Hence, using the calculations in Problem 2,

\displaystyle \mathbb E[X] = \sum_{x=0}^\infty (1-p)^x = \frac{1}{1-(1-p)} = \frac 1p.

For the variance, we first compute \mathbb E[X^2]. Observe that

\displaystyle \sum_{y=0}^{x-1} (2y + 1) = x^2.

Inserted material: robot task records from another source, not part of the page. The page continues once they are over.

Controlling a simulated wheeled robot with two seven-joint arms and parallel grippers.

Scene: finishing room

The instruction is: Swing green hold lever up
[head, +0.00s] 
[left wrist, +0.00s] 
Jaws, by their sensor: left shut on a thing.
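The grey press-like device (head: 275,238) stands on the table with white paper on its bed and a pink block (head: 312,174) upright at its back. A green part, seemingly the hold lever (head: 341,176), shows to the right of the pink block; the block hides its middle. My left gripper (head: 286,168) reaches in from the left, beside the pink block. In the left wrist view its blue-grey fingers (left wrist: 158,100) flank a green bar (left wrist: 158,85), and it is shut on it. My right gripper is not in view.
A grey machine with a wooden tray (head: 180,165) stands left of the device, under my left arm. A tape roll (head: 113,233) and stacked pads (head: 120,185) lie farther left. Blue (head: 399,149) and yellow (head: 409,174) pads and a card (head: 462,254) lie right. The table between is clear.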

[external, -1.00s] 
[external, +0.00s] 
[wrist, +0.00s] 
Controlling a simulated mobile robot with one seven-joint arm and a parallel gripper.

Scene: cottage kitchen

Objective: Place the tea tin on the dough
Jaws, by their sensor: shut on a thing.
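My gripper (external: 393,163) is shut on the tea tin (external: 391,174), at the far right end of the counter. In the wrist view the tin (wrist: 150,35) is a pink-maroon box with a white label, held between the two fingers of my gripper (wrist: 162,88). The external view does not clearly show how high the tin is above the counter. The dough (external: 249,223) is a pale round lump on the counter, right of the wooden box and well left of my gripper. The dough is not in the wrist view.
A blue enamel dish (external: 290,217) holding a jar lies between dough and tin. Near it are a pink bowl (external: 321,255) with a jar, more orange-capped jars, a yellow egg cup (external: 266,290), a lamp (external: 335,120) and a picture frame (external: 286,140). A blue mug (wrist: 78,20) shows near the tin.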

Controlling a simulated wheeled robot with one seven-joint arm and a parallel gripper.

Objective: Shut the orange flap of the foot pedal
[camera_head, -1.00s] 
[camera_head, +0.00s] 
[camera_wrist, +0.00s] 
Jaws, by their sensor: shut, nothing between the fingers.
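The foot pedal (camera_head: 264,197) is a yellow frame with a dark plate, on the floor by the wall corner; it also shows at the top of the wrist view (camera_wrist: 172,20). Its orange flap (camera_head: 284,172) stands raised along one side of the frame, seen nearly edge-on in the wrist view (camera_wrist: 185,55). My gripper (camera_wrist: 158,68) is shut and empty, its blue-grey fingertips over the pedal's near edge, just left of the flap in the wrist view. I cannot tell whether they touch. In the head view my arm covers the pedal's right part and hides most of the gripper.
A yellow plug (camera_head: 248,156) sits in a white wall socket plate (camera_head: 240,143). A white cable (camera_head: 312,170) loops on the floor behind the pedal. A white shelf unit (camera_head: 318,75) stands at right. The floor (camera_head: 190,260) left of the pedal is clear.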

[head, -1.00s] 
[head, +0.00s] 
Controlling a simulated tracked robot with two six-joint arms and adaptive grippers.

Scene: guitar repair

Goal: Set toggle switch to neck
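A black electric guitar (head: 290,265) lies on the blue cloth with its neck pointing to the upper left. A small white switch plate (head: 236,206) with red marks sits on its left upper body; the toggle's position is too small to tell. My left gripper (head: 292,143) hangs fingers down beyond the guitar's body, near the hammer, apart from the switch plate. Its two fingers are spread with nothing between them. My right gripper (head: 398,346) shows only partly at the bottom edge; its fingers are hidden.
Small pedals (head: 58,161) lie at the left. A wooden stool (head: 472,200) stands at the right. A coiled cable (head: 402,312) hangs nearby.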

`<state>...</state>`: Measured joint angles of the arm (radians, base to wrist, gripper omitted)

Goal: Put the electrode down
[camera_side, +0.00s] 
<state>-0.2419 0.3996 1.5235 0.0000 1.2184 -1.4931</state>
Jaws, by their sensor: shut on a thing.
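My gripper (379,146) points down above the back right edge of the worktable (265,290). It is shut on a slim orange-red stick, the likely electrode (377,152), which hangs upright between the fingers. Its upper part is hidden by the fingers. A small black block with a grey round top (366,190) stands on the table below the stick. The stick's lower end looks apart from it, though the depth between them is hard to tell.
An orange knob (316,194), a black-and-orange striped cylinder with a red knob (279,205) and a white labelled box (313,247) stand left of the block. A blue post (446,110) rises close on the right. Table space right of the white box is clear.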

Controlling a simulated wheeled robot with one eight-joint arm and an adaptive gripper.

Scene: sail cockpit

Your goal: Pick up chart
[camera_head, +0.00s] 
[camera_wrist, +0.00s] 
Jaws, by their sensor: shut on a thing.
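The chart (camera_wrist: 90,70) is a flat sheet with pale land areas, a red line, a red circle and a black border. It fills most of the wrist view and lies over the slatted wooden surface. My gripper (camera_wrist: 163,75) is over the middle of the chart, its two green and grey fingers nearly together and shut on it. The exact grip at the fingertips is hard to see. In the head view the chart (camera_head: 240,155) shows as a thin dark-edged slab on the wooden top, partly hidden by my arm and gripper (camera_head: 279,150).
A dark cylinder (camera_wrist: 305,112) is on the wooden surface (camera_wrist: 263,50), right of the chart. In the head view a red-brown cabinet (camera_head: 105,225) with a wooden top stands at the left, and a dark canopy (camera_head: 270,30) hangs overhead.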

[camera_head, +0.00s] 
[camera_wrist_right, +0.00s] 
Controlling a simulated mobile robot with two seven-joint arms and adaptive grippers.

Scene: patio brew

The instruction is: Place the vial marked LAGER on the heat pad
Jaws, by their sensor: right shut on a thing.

Therefore, by interchanging sums,

\begin{aligned} \mathbb E[X^2] &= \sum_{x = 0}^\infty x^2 \cdot \mathbb P(X = x) \\ &= \sum_{x=0}^\infty \sum_{y=0}^{x-1} (2y + 1) \cdot \mathbb P(X = x) \\ &= \sum_{y=0}^\infty \sum_{x=y+1}^\infty (2y + 1) \cdot \mathbb P(X = x) \\ &= \sum_{y=0}^\infty \left( (2y + 1) \cdot \sum_{x=y+1}^\infty (1-p)^{x-1} \cdot p \right) \\ &= \sum_{y=0}^\infty \left( (2y + 1) \cdot \frac{(1-p)^y}{1 - (1-p)} \cdot p \right) \\ &= \frac 1p \cdot \sum_{y=0}^\infty \left( (2y + 1) \cdot (1-p)^y \cdot p \right) \\ &= \frac 1p \cdot \left( p + (1-p) \cdot \left( 2 \cdot \sum_{y=1}^\infty y\cdot \mathbb P(X = y ) + \sum_{y=1}^\infty \mathbb P(X = y ) \right) \right) \\ &= \frac 1p \cdot \left( p + (1-p) \cdot \left( \frac 2p + 1 \right) \right) \\ &= 1 + \left( \frac 1p - 1 \right) \cdot \left( \frac 2p + 1 \right) \\ &= 1 + \frac 2{p^2} + \frac 1p - \frac 2p - 1 = \frac {2-p}{p^2}. \end{aligned}

Therefore,

\begin{aligned} \mathrm{Var}(X) &= \mathbb E[X^2] -\mathbb E[X]^2 = \frac {2-p}{p^2} - \frac 1{p^2} = \frac{1-p}{p^2}. \end{aligned}

Problem 4. If Y \sim \mathrm{Geom}(q) is independent of X, compute the distribution of \min\{X, Y\}.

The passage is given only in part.